▸ Given instruction:
Starting at the line with "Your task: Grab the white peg", return every line through the final one of the data, word for word. Pictures stay out.

•••

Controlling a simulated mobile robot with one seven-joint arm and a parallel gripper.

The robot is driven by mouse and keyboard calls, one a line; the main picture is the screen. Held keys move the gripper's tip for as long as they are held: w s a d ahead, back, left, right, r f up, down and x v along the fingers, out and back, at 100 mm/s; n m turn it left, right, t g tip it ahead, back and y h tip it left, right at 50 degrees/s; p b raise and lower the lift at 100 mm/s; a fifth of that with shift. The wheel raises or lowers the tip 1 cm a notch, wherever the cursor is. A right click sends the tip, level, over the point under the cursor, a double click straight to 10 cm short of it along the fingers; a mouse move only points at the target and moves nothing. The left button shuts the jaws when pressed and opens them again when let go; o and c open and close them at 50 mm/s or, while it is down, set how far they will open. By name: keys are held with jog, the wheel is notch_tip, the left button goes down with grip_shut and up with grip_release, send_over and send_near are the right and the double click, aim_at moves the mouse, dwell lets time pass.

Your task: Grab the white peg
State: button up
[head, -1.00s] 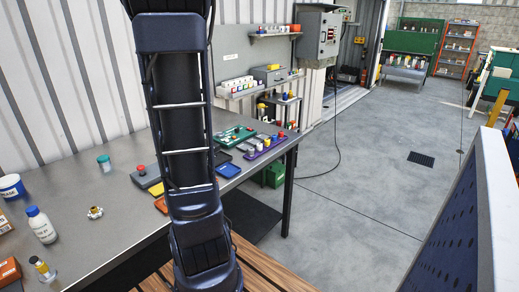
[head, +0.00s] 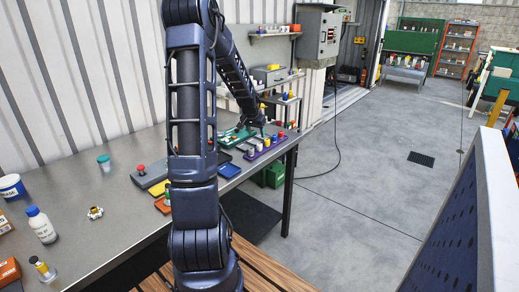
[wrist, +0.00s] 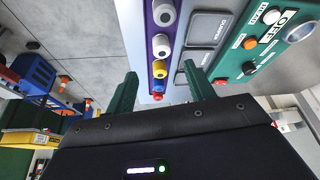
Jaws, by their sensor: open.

•••

▸ Answer below:
Your task: Grab the white peg
State: button up
[head, -1.00s] 
[head, +0.00s] 
[wrist, +0.00s] 
Jaws, by their sensor: open.

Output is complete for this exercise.